Tasmania's Bushrangers

timeline of Tasmania's Bushrangers
Van Dieman’s Land from Geographicus Rare Antique Maps

A rare and unusual example of John Dower’s 1837 map of Tasmania or Van Dieman’s Land. Depicts the island in considerable detail with good notes on geographical features, especially along the coast. Maps of Tasmania are exceptionally rare and this one is no exception. Prepared by John Dower and published by Orr and Smith in 1837.

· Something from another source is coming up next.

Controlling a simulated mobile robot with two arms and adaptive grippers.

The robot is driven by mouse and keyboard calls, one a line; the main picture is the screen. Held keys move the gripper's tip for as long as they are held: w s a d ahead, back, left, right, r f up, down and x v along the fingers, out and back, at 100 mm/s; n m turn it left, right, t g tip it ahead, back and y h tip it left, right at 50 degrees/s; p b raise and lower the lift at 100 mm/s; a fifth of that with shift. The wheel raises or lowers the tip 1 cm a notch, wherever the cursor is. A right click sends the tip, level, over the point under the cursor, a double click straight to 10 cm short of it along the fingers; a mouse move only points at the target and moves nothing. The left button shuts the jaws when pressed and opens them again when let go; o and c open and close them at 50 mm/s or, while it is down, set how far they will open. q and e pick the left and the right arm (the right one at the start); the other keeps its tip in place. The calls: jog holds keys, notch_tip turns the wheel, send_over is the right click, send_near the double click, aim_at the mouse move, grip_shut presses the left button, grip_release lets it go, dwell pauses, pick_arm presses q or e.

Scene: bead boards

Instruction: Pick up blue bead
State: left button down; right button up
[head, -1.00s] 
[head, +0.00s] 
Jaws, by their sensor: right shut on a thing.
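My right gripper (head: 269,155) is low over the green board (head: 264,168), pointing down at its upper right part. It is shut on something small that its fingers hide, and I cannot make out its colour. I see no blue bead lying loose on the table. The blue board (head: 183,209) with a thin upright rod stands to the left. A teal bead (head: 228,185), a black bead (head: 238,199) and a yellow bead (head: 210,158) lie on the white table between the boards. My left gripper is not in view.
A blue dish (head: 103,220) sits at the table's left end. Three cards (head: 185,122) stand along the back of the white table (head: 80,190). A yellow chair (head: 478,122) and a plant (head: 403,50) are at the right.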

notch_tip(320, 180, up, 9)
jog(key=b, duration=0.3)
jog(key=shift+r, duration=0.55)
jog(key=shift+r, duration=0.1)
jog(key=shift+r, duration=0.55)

White man's history of Tasmania relating to bushrangers
1642: The first reported sighting of Tasmania by a European the Dutch explorer Abel Tasman.
1804: Settlement established by Capt. David Collins in Sullivans Cove on the western side of the Derwent River. It became known as Hobart Town or Hobarton, later shortened to Hobart, after the British Colonial Secretary of the time, Lord Hobart.
Early settlers were mainly convicts sent to develop agriculture and military guards sent to watch over the convicts.
1812: Michael Howe (later a bushranger) among first convicts to arrive directly from England in HMS Indefatigable.
1814: Governor Lachlan Macquarie offers amnesty to bushrangers.
1815: Michael Howe's bushranging gang kills two settlers in New Norfolk.
1815: Lieutenant-Governor Thomas Davey declares martial law against all bushrangers, escaped convicts and military deserters; Governor Lachlan Macquarie later revokes order.
1818: Soldiers and convict kill bushranger Michael Howe on banks of Shannon River.
1821: Establishment of Macquarie Harbour penal settlement at Sarah Island.
1821: Establishment of Maria Island penal settlement.
1823 - 1824: Musquito, Black Jack and other members of the Oyster Bay tribe made raids on the east coast.
1824: Matthew Brady escapes from Sarah Island with 13 others, and begins a crime spree at homesteads and villages throughout Tasmania.
1826: Matthew Brady hanged on 4 May, at the old Hobart gaol. Four other bushrangers were hanged with him, including Thomas Jeffries the cannibal.
1832 - 1833: Britton's gang of four escaped convicts, himself, Beaven, Jefkins and Brown terrorised Tasmania's countryside.
1840: Start of economic depression which continues until 1845.
1840: Bushranger Martin Cash captured in Hobart, his death sentence was commuted and he was later pardoned.
1842: William Westood (Jackey Jackey) escapes from Port Arthur 3 times in one year.

the companion to TASMANIAN HISTORY Centre for Tasmanian Historical Studies.
Trove 16th August 1873.


Peter said...

Interesting site - thank you. Sullivans Cove is on the Eastern, not Western, side of the Derwent River

Anonymous said...

SOrry Peter...Sullivans Cove is most definitely on the Western shore.